This happens in the press /all the time/. Journos get specific terms of art wrong, and nitpickers nitpick and clarify. I know this because I made a career of such nitpicking and clarifying once.

My point here is that nothing put forward in this article means that there's not a building in Vegas with some kinds of materials that have strange properties and we don't know where they're from or who made them or how. It just means that said materials are not properly "alloys" and the journos got that word wrong, as journos often do when they're way outside their area of expertise.

7 comments

> a building in Vegas with some kinds of materials that have strange properties and we don't know where they're from or who made them or how

A lot stranger things have been found hidden in Vegas buildings than alien artifacts. Just a few weeks ago it started raining cheerleader uniforms in downtown Las Vegas because a demolition crew pulling down a hotel hit a sealed-off room filled with thousands of them.

It sounds like you're joking, but you aren't!

It'd kind of beautiful, actually.

https://vitalvegas.com/excavators-hit-mother-lode-wtf-las-ve...

It makes me wonder what it will look like when they tear down the building storing old Star Trek: The Experience junk. The UFO conspiracy theorists are going to have a great time with those photo.
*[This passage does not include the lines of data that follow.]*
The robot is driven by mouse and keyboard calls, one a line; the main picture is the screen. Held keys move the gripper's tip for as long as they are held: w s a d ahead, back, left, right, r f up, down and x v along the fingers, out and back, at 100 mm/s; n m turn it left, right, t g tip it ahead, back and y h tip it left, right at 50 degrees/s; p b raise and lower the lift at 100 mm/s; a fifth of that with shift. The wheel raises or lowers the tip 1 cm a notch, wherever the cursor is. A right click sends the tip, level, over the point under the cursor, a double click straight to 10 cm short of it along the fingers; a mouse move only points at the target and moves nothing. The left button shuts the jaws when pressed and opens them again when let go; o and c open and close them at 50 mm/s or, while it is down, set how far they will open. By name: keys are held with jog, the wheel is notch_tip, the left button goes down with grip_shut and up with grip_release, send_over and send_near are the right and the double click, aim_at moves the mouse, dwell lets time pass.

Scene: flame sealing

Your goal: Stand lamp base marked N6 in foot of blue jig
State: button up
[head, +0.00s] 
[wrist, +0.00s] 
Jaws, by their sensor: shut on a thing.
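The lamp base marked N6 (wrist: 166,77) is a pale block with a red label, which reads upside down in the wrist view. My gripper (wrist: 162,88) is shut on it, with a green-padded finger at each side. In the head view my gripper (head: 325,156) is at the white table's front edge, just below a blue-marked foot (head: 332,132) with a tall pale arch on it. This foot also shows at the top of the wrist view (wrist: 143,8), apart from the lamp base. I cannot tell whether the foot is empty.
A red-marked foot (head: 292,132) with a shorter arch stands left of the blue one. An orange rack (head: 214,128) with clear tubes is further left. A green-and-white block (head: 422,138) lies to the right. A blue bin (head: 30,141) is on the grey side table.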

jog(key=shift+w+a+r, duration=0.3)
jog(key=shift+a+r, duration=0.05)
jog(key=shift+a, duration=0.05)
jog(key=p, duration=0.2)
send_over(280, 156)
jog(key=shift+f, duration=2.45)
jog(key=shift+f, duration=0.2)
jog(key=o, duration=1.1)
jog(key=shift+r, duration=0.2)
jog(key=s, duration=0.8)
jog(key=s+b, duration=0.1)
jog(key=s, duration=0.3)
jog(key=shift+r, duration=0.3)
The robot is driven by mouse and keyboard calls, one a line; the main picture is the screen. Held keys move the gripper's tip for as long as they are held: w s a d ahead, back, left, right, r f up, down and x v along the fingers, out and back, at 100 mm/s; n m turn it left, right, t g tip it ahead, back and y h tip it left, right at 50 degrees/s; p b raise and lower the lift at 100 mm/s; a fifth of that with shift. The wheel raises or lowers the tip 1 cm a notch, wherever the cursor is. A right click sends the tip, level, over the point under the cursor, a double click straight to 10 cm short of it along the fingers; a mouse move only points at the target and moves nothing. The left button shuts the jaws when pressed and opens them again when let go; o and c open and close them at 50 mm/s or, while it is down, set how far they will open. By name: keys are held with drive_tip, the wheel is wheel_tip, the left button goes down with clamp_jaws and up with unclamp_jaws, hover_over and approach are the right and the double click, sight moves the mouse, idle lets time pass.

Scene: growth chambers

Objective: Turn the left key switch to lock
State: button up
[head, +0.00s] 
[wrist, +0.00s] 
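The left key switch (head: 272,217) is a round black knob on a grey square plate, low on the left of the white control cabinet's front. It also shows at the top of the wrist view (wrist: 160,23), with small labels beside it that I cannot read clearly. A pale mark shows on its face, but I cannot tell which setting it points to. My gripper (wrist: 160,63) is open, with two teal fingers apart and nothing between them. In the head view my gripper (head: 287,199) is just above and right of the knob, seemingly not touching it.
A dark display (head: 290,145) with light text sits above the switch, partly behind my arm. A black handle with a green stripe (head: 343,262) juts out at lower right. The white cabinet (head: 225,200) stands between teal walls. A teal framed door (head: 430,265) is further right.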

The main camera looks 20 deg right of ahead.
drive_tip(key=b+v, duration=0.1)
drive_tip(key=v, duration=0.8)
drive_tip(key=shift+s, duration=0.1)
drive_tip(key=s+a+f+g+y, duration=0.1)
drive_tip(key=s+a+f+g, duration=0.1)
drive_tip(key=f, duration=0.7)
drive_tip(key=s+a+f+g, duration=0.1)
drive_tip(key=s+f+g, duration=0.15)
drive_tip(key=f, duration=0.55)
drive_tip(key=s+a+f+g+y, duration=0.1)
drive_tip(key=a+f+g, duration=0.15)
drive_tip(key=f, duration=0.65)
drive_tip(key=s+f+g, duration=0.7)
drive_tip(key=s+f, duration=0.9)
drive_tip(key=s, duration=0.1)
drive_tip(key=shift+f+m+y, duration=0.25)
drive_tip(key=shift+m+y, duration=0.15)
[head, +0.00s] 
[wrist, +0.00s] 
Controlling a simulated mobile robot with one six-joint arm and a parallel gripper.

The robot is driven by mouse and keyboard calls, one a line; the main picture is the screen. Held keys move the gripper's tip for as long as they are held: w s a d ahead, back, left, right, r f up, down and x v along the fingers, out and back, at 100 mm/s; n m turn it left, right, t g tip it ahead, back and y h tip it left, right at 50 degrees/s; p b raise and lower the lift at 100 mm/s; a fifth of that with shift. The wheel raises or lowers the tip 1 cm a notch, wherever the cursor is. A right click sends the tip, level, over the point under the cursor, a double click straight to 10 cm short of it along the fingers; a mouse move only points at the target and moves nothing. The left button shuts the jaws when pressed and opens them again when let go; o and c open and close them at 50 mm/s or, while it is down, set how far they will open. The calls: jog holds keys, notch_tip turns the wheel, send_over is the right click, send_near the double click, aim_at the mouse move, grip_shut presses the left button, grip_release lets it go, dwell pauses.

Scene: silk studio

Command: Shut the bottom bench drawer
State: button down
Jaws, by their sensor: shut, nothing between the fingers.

You know, I saw something like this in Boston just yesterday. They are tearing down a condemned parking garage near my office; I saw a room they had started demolishing that was packed chock-full with what looks like winter clothes. Like, they had been stuffed in it as insulation or something. Some had fallen out onto the rubble below. Very strange.
If they survive any significant decline of civilization, then the next civilization's archaeologists may suspect "alien astronauts."
I think a warehouse of alien artifacts is stranger than cheerleader uniforms.
Yes, agreed. I hate to say it, but this is a crap article. The point of the original NYT article was that they had something they could not identify, not that there was some new form of matter. All this consists of is a journalist (and hopefully editor) using the wrong phraseology and SA jumping on it like an eager five-year-old on the mechnical fire engine at WalMart.

SA used to have a series, I think it was called something like the "Citizen Scientist" or maybe the "Amateur Scientist". This article is a new type of journalism I've noticed taking off in the last decade or two that I'll call the "Asshole Scientist". It consists of self-righteous and assine authors taking pot-shots (some warranted, some not) at whatever cultural item is in the current zeitgeist.

It's great for gathering clicks. Nothing like a bunch of folks sitting in their living room with a smug smile on their face, scrolling through a short journalistic snack-food, feeling like they're in with the cool kids. But it doesn't do much in the way of showing people how to have reasonable public conversations. Or even how to read charitably.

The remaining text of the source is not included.